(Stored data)
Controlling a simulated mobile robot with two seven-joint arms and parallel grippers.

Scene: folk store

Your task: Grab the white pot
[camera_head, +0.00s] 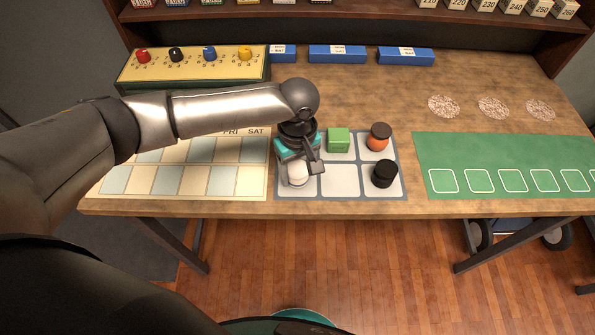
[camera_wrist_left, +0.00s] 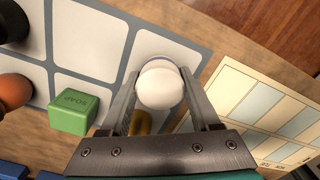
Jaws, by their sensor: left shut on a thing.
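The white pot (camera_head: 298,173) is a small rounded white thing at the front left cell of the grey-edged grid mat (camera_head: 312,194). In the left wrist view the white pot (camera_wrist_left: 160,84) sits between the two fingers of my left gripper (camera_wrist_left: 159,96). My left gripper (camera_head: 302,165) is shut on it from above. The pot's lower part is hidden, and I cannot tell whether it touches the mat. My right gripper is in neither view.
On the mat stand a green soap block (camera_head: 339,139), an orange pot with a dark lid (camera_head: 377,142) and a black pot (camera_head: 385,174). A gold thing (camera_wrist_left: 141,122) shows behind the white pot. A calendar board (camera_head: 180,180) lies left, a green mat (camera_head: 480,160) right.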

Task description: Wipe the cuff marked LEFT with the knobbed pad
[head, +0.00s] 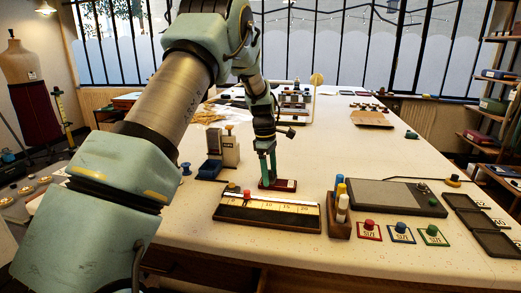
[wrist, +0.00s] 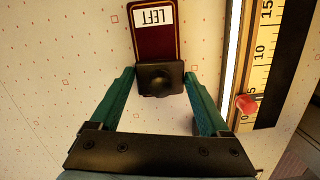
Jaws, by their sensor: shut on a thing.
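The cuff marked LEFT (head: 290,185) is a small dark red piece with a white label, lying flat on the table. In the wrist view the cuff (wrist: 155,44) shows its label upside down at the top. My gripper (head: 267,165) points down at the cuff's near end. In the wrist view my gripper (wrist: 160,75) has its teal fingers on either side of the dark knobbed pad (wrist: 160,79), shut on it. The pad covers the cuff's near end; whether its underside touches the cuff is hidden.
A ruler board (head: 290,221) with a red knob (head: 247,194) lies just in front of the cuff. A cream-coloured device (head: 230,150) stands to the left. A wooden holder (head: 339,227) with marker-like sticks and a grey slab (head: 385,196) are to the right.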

---

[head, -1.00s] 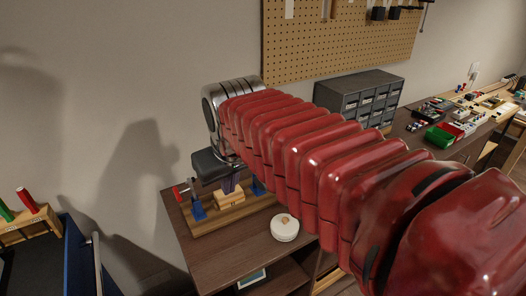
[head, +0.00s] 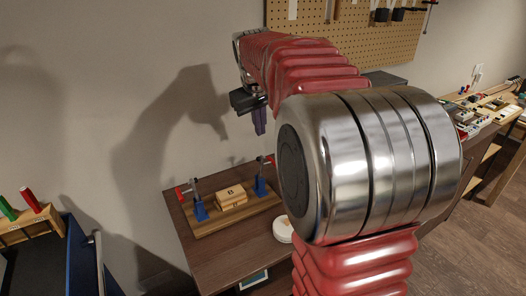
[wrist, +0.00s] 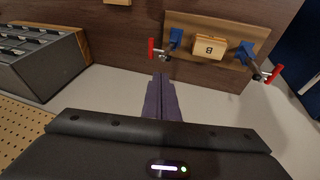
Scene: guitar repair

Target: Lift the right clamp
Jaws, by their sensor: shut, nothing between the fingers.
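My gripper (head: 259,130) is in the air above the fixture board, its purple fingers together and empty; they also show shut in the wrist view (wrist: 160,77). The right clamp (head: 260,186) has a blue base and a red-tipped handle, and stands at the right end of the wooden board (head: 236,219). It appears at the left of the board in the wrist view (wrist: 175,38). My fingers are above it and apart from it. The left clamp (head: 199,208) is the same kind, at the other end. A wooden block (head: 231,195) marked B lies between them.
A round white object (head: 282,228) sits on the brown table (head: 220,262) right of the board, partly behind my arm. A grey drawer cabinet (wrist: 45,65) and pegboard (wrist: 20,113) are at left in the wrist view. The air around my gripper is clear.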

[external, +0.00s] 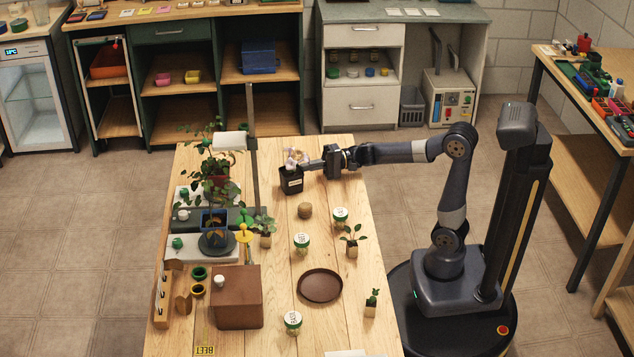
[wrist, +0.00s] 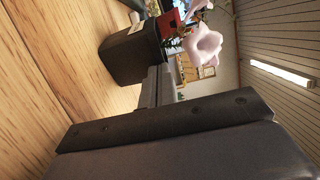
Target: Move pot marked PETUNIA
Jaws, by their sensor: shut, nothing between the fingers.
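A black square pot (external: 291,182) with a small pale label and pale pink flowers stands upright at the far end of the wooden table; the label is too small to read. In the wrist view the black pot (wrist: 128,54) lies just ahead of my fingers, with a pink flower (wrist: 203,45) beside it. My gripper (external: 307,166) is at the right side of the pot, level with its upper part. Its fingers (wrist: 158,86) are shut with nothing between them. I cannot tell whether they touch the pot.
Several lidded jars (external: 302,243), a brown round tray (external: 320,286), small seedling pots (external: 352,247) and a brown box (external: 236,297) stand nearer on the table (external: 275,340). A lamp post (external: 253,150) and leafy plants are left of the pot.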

...

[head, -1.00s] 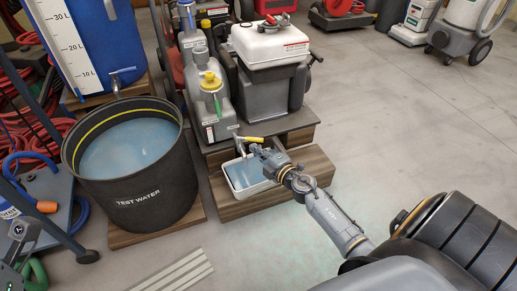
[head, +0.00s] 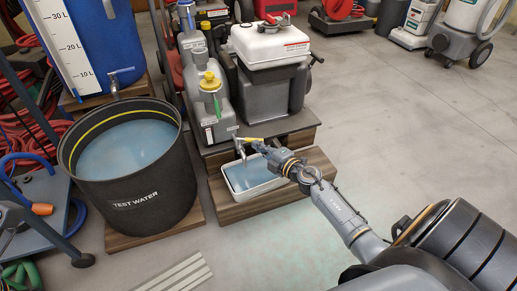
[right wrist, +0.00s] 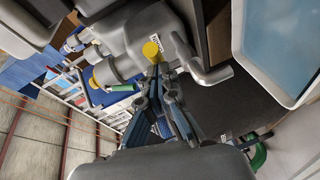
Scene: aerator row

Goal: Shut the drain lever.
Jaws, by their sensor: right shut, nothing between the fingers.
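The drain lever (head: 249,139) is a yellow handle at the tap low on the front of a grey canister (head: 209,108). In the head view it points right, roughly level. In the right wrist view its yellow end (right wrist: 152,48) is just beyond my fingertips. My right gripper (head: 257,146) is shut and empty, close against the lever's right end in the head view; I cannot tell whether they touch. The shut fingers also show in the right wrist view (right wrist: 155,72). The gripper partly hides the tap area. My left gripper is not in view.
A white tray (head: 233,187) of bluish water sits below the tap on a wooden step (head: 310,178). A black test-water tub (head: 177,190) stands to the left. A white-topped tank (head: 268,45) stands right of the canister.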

Given problem -
Only the number is wanted: how many lines contain the string "Scene"?

Output of the exercise -
3